* _EXERCISE AIM_
The entries below are to be repeated exactly as they stand.

━━━━

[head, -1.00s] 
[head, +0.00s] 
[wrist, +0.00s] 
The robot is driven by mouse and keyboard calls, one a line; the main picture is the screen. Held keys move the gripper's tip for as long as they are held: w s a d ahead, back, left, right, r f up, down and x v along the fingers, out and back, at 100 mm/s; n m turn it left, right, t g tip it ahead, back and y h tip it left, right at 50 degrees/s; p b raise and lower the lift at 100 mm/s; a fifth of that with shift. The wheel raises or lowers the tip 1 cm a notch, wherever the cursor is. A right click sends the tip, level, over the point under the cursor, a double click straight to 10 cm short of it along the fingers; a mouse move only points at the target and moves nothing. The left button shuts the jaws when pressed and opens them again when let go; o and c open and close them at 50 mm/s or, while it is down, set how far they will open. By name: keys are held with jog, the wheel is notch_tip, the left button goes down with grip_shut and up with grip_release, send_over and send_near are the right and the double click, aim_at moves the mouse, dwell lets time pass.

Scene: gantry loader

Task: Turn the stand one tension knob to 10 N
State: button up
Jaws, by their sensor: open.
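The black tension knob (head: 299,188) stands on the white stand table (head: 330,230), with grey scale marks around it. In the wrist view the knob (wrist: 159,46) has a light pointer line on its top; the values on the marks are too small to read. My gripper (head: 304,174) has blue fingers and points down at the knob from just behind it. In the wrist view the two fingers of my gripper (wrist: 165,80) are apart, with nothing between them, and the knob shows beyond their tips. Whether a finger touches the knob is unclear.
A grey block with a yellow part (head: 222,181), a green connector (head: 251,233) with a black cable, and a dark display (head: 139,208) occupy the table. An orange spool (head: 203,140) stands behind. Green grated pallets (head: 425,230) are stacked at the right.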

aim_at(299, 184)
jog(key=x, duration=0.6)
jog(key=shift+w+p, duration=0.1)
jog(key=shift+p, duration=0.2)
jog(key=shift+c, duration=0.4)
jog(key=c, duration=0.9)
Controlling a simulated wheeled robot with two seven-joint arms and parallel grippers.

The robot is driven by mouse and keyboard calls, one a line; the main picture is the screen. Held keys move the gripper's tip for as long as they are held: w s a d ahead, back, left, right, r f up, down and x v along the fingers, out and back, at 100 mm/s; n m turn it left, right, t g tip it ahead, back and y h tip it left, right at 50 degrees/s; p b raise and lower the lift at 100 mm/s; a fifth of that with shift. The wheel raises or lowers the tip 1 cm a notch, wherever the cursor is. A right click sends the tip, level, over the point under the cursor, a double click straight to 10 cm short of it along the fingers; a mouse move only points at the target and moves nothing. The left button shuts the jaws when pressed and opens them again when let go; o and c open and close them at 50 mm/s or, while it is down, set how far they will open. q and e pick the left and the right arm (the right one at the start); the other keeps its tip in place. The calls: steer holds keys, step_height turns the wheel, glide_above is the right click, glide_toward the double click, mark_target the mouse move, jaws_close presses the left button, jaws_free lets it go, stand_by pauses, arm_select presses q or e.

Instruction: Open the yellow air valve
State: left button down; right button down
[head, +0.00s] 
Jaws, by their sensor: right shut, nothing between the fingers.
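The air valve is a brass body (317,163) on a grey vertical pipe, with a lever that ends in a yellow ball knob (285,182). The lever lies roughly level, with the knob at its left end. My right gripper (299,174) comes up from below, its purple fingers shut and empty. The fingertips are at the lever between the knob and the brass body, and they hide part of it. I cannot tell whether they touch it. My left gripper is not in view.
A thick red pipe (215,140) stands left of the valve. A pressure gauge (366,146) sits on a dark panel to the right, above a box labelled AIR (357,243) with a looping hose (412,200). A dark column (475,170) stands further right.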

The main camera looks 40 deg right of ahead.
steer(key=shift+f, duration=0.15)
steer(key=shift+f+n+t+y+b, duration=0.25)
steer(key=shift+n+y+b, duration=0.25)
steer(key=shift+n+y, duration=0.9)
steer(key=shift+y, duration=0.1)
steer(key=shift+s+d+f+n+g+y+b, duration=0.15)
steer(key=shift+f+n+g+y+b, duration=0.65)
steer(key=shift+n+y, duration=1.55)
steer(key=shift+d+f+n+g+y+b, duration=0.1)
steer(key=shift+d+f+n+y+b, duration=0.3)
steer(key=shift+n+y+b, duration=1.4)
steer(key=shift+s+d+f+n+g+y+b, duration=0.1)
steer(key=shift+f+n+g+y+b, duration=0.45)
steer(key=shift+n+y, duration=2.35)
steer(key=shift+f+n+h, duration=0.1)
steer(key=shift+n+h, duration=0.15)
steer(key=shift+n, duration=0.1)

━━━━

* _TASK RESULT_
[head, -1.00s] 
[head, +0.00s] 
[wrist, +0.00s] 
The robot is driven by mouse and keyboard calls, one a line; the main picture is the screen. Held keys move the gripper's tip for as long as they are held: w s a d ahead, back, left, right, r f up, down and x v along the fingers, out and back, at 100 mm/s; n m turn it left, right, t g tip it ahead, back and y h tip it left, right at 50 degrees/s; p b raise and lower the lift at 100 mm/s; a fifth of that with shift. The wheel raises or lowers the tip 1 cm a notch, wherever the cursor is. A right click sends the tip, level, over the point under the cursor, a double click straight to 10 cm short of it along the fingers; a mouse move only points at the target and moves nothing. The left button shuts the jaws when pressed and opens them again when let go; o and c open and close them at 50 mm/s or, while it is down, set how far they will open. By name: keys are held with jog, the wheel is notch_tip, the left button goes down with grip_shut and up with grip_release, send_over and send_near are the right and the double click, aim_at moves the mouse, dwell lets time pass.

Scene: gantry loader

Task: Turn the stand one tension knob to 10 N
State: button up
Jaws, by their sensor: open.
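The black tension knob (head: 299,188) stands on the white stand table (head: 330,230), with grey scale marks around it. In the wrist view the knob (wrist: 159,46) has a light pointer line on its top; the values on the marks are too small to read. My gripper (head: 304,174) has blue fingers and points down at the knob from just behind it. In the wrist view the two fingers of my gripper (wrist: 165,80) are apart, with nothing between them, and the knob shows beyond their tips. Whether a finger touches the knob is unclear.
A grey block with a yellow part (head: 222,181), a green connector (head: 251,233) with a black cable, and a dark display (head: 139,208) occupy the table. An orange spool (head: 203,140) stands behind. Green grated pallets (head: 425,230) are stacked at the right.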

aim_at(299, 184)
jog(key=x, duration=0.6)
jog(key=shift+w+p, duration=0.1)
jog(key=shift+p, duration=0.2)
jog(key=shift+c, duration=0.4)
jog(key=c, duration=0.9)
Controlling a simulated wheeled robot with two seven-joint arms and parallel grippers.

The robot is driven by mouse and keyboard calls, one a line; the main picture is the screen. Held keys move the gripper's tip for as long as they are held: w s a d ahead, back, left, right, r f up, down and x v along the fingers, out and back, at 100 mm/s; n m turn it left, right, t g tip it ahead, back and y h tip it left, right at 50 degrees/s; p b raise and lower the lift at 100 mm/s; a fifth of that with shift. The wheel raises or lowers the tip 1 cm a notch, wherever the cursor is. A right click sends the tip, level, over the point under the cursor, a double click straight to 10 cm short of it along the fingers; a mouse move only points at the target and moves nothing. The left button shuts the jaws when pressed and opens them again when let go; o and c open and close them at 50 mm/s or, while it is down, set how far they will open. q and e pick the left and the right arm (the right one at the start); the other keeps its tip in place. The calls: steer holds keys, step_height turns the wheel, glide_above is the right click, glide_toward the double click, mark_target the mouse move, jaws_close presses the left button, jaws_free lets it go, stand_by pauses, arm_select presses q or e.

Instruction: Open the yellow air valve
State: left button down; right button down
[head, +0.00s] 
Jaws, by their sensor: right shut, nothing between the fingers.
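The air valve is a brass body (317,163) on a grey vertical pipe, with a lever that ends in a yellow ball knob (285,182). The lever lies roughly level, with the knob at its left end. My right gripper (299,174) comes up from below, its purple fingers shut and empty. The fingertips are at the lever between the knob and the brass body, and they hide part of it. I cannot tell whether they touch it. My left gripper is not in view.
A thick red pipe (215,140) stands left of the valve. A pressure gauge (366,146) sits on a dark panel to the right, above a box labelled AIR (357,243) with a looping hose (412,200). A dark column (475,170) stands further right.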

The main camera looks 40 deg right of ahead.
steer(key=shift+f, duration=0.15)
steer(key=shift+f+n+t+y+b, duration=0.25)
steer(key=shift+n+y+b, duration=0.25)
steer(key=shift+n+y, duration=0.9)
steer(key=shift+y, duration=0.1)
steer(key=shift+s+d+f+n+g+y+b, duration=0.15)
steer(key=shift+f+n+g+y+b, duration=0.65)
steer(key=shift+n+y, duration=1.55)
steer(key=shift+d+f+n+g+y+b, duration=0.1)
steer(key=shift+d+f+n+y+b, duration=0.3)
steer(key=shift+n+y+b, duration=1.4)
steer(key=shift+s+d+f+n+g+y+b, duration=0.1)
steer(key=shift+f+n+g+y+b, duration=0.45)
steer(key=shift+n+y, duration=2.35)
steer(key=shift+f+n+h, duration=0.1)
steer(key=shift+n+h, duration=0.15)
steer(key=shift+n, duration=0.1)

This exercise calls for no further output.